### EXERCISE PROMPT
Read the data and repeat all of it exactly.

### AVAILABLE RECORDS
=-=-=
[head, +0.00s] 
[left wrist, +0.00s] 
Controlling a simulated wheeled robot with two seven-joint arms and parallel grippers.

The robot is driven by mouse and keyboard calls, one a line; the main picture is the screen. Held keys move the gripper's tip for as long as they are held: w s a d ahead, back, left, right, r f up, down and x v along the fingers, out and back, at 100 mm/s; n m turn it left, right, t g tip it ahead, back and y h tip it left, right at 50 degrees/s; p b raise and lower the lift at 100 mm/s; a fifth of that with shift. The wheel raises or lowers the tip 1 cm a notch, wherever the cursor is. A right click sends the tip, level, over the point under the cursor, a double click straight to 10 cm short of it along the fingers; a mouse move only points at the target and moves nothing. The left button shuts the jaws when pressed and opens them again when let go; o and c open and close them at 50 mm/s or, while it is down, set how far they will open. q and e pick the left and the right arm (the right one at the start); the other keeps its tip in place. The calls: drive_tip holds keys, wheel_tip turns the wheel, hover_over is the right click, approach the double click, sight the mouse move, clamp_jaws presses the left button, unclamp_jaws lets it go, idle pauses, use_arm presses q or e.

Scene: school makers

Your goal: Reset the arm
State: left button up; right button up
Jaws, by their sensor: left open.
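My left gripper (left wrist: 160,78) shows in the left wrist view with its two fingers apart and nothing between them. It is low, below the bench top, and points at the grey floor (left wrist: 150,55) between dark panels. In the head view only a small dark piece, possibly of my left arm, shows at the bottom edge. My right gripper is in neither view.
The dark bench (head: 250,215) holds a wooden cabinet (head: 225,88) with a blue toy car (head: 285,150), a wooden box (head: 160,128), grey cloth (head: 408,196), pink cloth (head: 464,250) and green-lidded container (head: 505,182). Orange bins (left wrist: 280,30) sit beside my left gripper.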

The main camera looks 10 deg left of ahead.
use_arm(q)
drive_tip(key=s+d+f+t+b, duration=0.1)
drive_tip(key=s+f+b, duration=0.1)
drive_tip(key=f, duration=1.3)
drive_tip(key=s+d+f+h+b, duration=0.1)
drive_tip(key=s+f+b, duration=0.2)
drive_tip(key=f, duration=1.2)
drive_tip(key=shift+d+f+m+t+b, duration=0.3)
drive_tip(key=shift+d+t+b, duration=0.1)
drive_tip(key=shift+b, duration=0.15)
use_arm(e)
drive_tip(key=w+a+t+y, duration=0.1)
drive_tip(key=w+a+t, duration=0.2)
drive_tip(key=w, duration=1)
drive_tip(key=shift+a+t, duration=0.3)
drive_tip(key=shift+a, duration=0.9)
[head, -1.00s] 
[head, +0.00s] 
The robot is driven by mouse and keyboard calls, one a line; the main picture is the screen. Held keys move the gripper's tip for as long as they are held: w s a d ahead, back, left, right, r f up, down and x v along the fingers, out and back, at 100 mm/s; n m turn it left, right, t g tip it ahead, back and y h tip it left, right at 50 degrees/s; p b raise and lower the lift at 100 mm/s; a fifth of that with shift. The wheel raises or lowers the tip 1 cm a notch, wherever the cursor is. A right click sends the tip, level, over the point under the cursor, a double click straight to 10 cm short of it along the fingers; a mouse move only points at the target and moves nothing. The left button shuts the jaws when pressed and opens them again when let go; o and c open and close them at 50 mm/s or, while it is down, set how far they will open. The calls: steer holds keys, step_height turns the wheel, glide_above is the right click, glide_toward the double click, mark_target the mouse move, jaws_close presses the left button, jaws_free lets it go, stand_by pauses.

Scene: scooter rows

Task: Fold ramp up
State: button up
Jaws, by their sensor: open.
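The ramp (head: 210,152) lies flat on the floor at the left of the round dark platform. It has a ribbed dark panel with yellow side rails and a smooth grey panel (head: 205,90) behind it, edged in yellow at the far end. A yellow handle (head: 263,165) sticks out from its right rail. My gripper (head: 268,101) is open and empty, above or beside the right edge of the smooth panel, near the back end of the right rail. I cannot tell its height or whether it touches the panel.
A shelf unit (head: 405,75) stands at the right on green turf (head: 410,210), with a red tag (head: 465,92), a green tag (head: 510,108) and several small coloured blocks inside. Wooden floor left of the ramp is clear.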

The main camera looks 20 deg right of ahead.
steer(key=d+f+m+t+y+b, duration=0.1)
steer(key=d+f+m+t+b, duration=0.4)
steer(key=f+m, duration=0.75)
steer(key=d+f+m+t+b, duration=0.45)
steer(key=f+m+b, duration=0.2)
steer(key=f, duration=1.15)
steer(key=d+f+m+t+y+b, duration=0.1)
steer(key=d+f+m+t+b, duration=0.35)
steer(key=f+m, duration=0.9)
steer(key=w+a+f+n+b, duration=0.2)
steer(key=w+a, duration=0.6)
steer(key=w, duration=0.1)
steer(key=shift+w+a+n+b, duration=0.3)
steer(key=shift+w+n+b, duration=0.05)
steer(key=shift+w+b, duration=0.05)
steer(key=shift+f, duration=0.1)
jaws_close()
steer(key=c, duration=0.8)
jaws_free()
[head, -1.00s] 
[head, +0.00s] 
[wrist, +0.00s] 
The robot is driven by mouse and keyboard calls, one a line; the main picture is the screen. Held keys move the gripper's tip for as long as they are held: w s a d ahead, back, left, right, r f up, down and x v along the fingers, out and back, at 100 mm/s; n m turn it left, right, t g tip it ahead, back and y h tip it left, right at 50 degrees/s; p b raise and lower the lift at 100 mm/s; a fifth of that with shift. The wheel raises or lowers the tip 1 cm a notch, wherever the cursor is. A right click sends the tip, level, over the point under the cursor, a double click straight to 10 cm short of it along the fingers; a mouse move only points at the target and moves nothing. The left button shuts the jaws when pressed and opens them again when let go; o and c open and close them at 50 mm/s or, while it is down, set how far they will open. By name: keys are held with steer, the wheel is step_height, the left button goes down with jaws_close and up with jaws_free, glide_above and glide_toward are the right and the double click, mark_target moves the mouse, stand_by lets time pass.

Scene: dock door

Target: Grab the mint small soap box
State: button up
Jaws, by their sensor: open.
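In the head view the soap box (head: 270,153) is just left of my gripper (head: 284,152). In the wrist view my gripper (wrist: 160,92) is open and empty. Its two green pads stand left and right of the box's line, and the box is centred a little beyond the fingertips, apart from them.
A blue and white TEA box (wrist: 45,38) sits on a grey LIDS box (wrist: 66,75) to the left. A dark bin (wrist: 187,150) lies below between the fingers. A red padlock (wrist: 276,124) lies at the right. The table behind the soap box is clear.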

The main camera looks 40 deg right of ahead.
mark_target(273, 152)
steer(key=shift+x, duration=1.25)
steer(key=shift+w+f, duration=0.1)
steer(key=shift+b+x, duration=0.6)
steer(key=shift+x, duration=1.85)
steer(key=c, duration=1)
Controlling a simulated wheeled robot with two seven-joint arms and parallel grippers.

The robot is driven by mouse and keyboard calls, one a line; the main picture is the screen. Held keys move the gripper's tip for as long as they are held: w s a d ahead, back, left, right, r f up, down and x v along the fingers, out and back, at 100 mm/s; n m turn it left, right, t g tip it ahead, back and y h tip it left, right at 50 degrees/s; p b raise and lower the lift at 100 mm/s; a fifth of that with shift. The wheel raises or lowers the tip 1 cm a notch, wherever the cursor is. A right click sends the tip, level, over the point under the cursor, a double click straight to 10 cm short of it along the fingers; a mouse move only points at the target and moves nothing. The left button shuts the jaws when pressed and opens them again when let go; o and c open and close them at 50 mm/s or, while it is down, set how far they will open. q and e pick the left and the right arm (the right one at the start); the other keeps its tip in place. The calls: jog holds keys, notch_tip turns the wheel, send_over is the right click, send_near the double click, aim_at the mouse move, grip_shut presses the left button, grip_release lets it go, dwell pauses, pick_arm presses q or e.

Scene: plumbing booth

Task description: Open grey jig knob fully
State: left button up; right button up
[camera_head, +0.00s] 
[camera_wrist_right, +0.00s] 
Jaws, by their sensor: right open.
=-=-=
### OUTPUT OF THE TASK
[head, +0.00s] 
[left wrist, +0.00s] 
Controlling a simulated wheeled robot with two seven-joint arms and parallel grippers.

The robot is driven by mouse and keyboard calls, one a line; the main picture is the screen. Held keys move the gripper's tip for as long as they are held: w s a d ahead, back, left, right, r f up, down and x v along the fingers, out and back, at 100 mm/s; n m turn it left, right, t g tip it ahead, back and y h tip it left, right at 50 degrees/s; p b raise and lower the lift at 100 mm/s; a fifth of that with shift. The wheel raises or lowers the tip 1 cm a notch, wherever the cursor is. A right click sends the tip, level, over the point under the cursor, a double click straight to 10 cm short of it along the fingers; a mouse move only points at the target and moves nothing. The left button shuts the jaws when pressed and opens them again when let go; o and c open and close them at 50 mm/s or, while it is down, set how far they will open. q and e pick the left and the right arm (the right one at the start); the other keeps its tip in place. The calls: drive_tip holds keys, wheel_tip turns the wheel, hover_over is the right click, approach the double click, sight the mouse move, clamp_jaws presses the left button, unclamp_jaws lets it go, idle pauses, use_arm presses q or e.

Scene: school makers

Your goal: Reset the arm
State: left button up; right button up
Jaws, by their sensor: left open.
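My left gripper (left wrist: 160,78) shows in the left wrist view with its two fingers apart and nothing between them. It is low, below the bench top, and points at the grey floor (left wrist: 150,55) between dark panels. In the head view only a small dark piece, possibly of my left arm, shows at the bottom edge. My right gripper is in neither view.
The dark bench (head: 250,215) holds a wooden cabinet (head: 225,88) with a blue toy car (head: 285,150), a wooden box (head: 160,128), grey cloth (head: 408,196), pink cloth (head: 464,250) and green-lidded container (head: 505,182). Orange bins (left wrist: 280,30) sit beside my left gripper.

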The main camera looks 10 deg left of ahead.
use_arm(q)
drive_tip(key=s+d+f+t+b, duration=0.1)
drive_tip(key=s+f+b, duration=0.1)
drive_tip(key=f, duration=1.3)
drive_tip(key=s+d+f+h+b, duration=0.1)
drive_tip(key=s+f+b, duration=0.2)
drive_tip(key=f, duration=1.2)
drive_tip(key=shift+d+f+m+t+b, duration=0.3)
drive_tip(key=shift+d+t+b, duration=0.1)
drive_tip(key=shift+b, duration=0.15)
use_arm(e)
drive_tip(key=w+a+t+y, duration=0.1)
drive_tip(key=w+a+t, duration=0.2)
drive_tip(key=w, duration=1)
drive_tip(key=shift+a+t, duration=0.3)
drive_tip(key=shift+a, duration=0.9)
[head, -1.00s] 
[head, +0.00s] 
The robot is driven by mouse and keyboard calls, one a line; the main picture is the screen. Held keys move the gripper's tip for as long as they are held: w s a d ahead, back, left, right, r f up, down and x v along the fingers, out and back, at 100 mm/s; n m turn it left, right, t g tip it ahead, back and y h tip it left, right at 50 degrees/s; p b raise and lower the lift at 100 mm/s; a fifth of that with shift. The wheel raises or lowers the tip 1 cm a notch, wherever the cursor is. A right click sends the tip, level, over the point under the cursor, a double click straight to 10 cm short of it along the fingers; a mouse move only points at the target and moves nothing. The left button shuts the jaws when pressed and opens them again when let go; o and c open and close them at 50 mm/s or, while it is down, set how far they will open. The calls: steer holds keys, step_height turns the wheel, glide_above is the right click, glide_toward the double click, mark_target the mouse move, jaws_close presses the left button, jaws_free lets it go, stand_by pauses.

Scene: scooter rows

Task: Fold ramp up
State: button up
Jaws, by their sensor: open.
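The ramp (head: 210,152) lies flat on the floor at the left of the round dark platform. It has a ribbed dark panel with yellow side rails and a smooth grey panel (head: 205,90) behind it, edged in yellow at the far end. A yellow handle (head: 263,165) sticks out from its right rail. My gripper (head: 268,101) is open and empty, above or beside the right edge of the smooth panel, near the back end of the right rail. I cannot tell its height or whether it touches the panel.
A shelf unit (head: 405,75) stands at the right on green turf (head: 410,210), with a red tag (head: 465,92), a green tag (head: 510,108) and several small coloured blocks inside. Wooden floor left of the ramp is clear.

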The main camera looks 20 deg right of ahead.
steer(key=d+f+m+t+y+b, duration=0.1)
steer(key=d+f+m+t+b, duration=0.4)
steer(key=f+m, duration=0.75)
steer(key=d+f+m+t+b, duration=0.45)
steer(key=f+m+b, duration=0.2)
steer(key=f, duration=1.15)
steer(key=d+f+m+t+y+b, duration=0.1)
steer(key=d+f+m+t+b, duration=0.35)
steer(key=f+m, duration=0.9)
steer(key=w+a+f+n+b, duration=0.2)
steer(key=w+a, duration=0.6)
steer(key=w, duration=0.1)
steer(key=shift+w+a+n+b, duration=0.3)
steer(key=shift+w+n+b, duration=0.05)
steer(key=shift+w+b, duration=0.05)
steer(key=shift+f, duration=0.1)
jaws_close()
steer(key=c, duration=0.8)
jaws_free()
[head, -1.00s] 
[head, +0.00s] 
[wrist, +0.00s] 
The robot is driven by mouse and keyboard calls, one a line; the main picture is the screen. Held keys move the gripper's tip for as long as they are held: w s a d ahead, back, left, right, r f up, down and x v along the fingers, out and back, at 100 mm/s; n m turn it left, right, t g tip it ahead, back and y h tip it left, right at 50 degrees/s; p b raise and lower the lift at 100 mm/s; a fifth of that with shift. The wheel raises or lowers the tip 1 cm a notch, wherever the cursor is. A right click sends the tip, level, over the point under the cursor, a double click straight to 10 cm short of it along the fingers; a mouse move only points at the target and moves nothing. The left button shuts the jaws when pressed and opens them again when let go; o and c open and close them at 50 mm/s or, while it is down, set how far they will open. By name: keys are held with steer, the wheel is step_height, the left button goes down with jaws_close and up with jaws_free, glide_above and glide_toward are the right and the double click, mark_target moves the mouse, stand_by lets time pass.

Scene: dock door

Target: Grab the mint small soap box
State: button up
Jaws, by their sensor: open.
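In the head view the soap box (head: 270,153) is just left of my gripper (head: 284,152). In the wrist view my gripper (wrist: 160,92) is open and empty. Its two green pads stand left and right of the box's line, and the box is centred a little beyond the fingertips, apart from them.
A blue and white TEA box (wrist: 45,38) sits on a grey LIDS box (wrist: 66,75) to the left. A dark bin (wrist: 187,150) lies below between the fingers. A red padlock (wrist: 276,124) lies at the right. The table behind the soap box is clear.

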The main camera looks 40 deg right of ahead.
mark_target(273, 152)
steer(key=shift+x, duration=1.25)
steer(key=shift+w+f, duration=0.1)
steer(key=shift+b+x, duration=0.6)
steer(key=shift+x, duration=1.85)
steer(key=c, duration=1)
Controlling a simulated wheeled robot with two seven-joint arms and parallel grippers.

The robot is driven by mouse and keyboard calls, one a line; the main picture is the screen. Held keys move the gripper's tip for as long as they are held: w s a d ahead, back, left, right, r f up, down and x v along the fingers, out and back, at 100 mm/s; n m turn it left, right, t g tip it ahead, back and y h tip it left, right at 50 degrees/s; p b raise and lower the lift at 100 mm/s; a fifth of that with shift. The wheel raises or lowers the tip 1 cm a notch, wherever the cursor is. A right click sends the tip, level, over the point under the cursor, a double click straight to 10 cm short of it along the fingers; a mouse move only points at the target and moves nothing. The left button shuts the jaws when pressed and opens them again when let go; o and c open and close them at 50 mm/s or, while it is down, set how far they will open. q and e pick the left and the right arm (the right one at the start); the other keeps its tip in place. The calls: jog holds keys, notch_tip turns the wheel, send_over is the right click, send_near the double click, aim_at the mouse move, grip_shut presses the left button, grip_release lets it go, dwell pauses, pick_arm presses q or e.

Scene: plumbing booth

Task description: Open grey jig knob fully
State: left button up; right button up
[camera_head, +0.00s] 
[camera_wrist_right, +0.00s] 
Jaws, by their sensor: right open.

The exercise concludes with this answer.